=== WHAT THE TASK REQUIRES ===
Restate the records below word for word.

=== Manipulation episode records ===
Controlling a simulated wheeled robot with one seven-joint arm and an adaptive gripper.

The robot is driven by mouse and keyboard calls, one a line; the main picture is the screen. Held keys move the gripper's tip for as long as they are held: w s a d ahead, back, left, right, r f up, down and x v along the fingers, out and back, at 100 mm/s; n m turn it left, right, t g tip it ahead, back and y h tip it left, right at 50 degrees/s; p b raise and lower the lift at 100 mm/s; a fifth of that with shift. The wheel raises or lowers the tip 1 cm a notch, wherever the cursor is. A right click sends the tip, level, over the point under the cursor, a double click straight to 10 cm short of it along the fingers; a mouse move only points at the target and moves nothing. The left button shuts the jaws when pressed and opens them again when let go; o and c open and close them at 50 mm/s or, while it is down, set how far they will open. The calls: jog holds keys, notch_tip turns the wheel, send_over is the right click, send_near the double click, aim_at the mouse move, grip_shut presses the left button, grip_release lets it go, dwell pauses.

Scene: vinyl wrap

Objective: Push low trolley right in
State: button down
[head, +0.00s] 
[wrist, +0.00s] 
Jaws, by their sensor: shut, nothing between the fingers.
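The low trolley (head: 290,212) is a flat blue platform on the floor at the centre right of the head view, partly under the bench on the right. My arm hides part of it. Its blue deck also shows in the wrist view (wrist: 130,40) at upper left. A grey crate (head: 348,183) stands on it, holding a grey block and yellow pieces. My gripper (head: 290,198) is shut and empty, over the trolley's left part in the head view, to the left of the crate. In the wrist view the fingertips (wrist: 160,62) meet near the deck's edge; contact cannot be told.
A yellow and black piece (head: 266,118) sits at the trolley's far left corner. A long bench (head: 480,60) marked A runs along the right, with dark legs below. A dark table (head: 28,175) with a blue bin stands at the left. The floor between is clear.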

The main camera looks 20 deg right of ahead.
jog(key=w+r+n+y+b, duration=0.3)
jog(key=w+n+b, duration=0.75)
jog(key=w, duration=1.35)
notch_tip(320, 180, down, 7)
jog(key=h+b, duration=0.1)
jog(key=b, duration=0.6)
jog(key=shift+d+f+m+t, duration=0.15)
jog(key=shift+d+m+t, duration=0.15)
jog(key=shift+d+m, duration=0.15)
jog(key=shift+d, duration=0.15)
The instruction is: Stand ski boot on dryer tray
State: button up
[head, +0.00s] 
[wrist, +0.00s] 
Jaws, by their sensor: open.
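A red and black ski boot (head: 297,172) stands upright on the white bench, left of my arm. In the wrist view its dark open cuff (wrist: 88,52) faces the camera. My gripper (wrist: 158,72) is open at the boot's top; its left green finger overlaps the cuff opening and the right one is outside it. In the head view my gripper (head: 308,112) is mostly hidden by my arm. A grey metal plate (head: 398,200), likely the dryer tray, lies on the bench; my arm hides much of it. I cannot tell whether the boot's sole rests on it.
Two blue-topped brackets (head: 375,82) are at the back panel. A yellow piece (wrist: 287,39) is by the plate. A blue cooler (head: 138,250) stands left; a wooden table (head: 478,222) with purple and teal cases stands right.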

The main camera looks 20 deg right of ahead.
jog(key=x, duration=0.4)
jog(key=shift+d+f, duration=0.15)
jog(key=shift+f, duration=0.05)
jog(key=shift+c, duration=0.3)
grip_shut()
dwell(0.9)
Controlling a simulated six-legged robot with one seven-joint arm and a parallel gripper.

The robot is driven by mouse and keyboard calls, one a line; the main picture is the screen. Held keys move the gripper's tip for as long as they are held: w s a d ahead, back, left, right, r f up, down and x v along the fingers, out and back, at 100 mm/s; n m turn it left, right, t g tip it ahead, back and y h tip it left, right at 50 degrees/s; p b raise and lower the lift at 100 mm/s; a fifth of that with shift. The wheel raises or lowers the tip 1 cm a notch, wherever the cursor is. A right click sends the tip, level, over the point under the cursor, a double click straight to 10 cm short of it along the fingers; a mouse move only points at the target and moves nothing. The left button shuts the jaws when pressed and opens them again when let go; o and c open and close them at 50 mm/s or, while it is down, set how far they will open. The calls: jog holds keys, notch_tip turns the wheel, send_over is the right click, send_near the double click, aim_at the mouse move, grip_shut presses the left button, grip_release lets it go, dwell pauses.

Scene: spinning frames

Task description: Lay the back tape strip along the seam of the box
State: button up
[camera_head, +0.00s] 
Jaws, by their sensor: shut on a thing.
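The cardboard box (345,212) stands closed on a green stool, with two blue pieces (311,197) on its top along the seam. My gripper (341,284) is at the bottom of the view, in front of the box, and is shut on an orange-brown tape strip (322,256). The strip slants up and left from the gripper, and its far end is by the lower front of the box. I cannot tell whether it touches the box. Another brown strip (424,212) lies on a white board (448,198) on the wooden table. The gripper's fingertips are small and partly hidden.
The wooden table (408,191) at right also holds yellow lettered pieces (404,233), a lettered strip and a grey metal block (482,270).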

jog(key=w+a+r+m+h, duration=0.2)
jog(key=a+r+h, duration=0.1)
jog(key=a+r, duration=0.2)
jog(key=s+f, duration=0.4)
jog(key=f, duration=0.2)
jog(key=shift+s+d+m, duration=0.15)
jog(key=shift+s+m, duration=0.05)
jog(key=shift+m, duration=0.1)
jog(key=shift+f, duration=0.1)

=== EXPECTED ANSWER ===
Controlling a simulated wheeled robot with one seven-joint arm and an adaptive gripper.

The robot is driven by mouse and keyboard calls, one a line; the main picture is the screen. Held keys move the gripper's tip for as long as they are held: w s a d ahead, back, left, right, r f up, down and x v along the fingers, out and back, at 100 mm/s; n m turn it left, right, t g tip it ahead, back and y h tip it left, right at 50 degrees/s; p b raise and lower the lift at 100 mm/s; a fifth of that with shift. The wheel raises or lowers the tip 1 cm a notch, wherever the cursor is. A right click sends the tip, level, over the point under the cursor, a double click straight to 10 cm short of it along the fingers; a mouse move only points at the target and moves nothing. The left button shuts the jaws when pressed and opens them again when let go; o and c open and close them at 50 mm/s or, while it is down, set how far they will open. The calls: jog holds keys, notch_tip turns the wheel, send_over is the right click, send_near the double click, aim_at the mouse move, grip_shut presses the left button, grip_release lets it go, dwell pauses.

Scene: vinyl wrap

Objective: Push low trolley right in
State: button down
[head, +0.00s] 
[wrist, +0.00s] 
Jaws, by their sensor: shut, nothing between the fingers.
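The low trolley (head: 290,212) is a flat blue platform on the floor at the centre right of the head view, partly under the bench on the right. My arm hides part of it. Its blue deck also shows in the wrist view (wrist: 130,40) at upper left. A grey crate (head: 348,183) stands on it, holding a grey block and yellow pieces. My gripper (head: 290,198) is shut and empty, over the trolley's left part in the head view, to the left of the crate. In the wrist view the fingertips (wrist: 160,62) meet near the deck's edge; contact cannot be told.
A yellow and black piece (head: 266,118) sits at the trolley's far left corner. A long bench (head: 480,60) marked A runs along the right, with dark legs below. A dark table (head: 28,175) with a blue bin stands at the left. The floor between is clear.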

The main camera looks 20 deg right of ahead.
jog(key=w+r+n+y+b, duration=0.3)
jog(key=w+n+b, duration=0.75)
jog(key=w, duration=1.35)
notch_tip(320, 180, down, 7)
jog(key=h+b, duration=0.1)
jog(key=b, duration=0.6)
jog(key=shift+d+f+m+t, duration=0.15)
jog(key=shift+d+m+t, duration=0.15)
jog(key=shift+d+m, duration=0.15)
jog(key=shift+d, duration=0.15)
The instruction is: Stand ski boot on dryer tray
State: button up
[head, +0.00s] 
[wrist, +0.00s] 
Jaws, by their sensor: open.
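A red and black ski boot (head: 297,172) stands upright on the white bench, left of my arm. In the wrist view its dark open cuff (wrist: 88,52) faces the camera. My gripper (wrist: 158,72) is open at the boot's top; its left green finger overlaps the cuff opening and the right one is outside it. In the head view my gripper (head: 308,112) is mostly hidden by my arm. A grey metal plate (head: 398,200), likely the dryer tray, lies on the bench; my arm hides much of it. I cannot tell whether the boot's sole rests on it.
Two blue-topped brackets (head: 375,82) are at the back panel. A yellow piece (wrist: 287,39) is by the plate. A blue cooler (head: 138,250) stands left; a wooden table (head: 478,222) with purple and teal cases stands right.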

The main camera looks 20 deg right of ahead.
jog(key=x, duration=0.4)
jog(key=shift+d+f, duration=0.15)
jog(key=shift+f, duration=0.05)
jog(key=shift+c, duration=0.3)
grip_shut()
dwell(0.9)
Controlling a simulated six-legged robot with one seven-joint arm and a parallel gripper.

The robot is driven by mouse and keyboard calls, one a line; the main picture is the screen. Held keys move the gripper's tip for as long as they are held: w s a d ahead, back, left, right, r f up, down and x v along the fingers, out and back, at 100 mm/s; n m turn it left, right, t g tip it ahead, back and y h tip it left, right at 50 degrees/s; p b raise and lower the lift at 100 mm/s; a fifth of that with shift. The wheel raises or lowers the tip 1 cm a notch, wherever the cursor is. A right click sends the tip, level, over the point under the cursor, a double click straight to 10 cm short of it along the fingers; a mouse move only points at the target and moves nothing. The left button shuts the jaws when pressed and opens them again when let go; o and c open and close them at 50 mm/s or, while it is down, set how far they will open. The calls: jog holds keys, notch_tip turns the wheel, send_over is the right click, send_near the double click, aim_at the mouse move, grip_shut presses the left button, grip_release lets it go, dwell pauses.

Scene: spinning frames

Task description: Lay the back tape strip along the seam of the box
State: button up
[camera_head, +0.00s] 
Jaws, by their sensor: shut on a thing.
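The cardboard box (345,212) stands closed on a green stool, with two blue pieces (311,197) on its top along the seam. My gripper (341,284) is at the bottom of the view, in front of the box, and is shut on an orange-brown tape strip (322,256). The strip slants up and left from the gripper, and its far end is by the lower front of the box. I cannot tell whether it touches the box. Another brown strip (424,212) lies on a white board (448,198) on the wooden table. The gripper's fingertips are small and partly hidden.
The wooden table (408,191) at right also holds yellow lettered pieces (404,233), a lettered strip and a grey metal block (482,270).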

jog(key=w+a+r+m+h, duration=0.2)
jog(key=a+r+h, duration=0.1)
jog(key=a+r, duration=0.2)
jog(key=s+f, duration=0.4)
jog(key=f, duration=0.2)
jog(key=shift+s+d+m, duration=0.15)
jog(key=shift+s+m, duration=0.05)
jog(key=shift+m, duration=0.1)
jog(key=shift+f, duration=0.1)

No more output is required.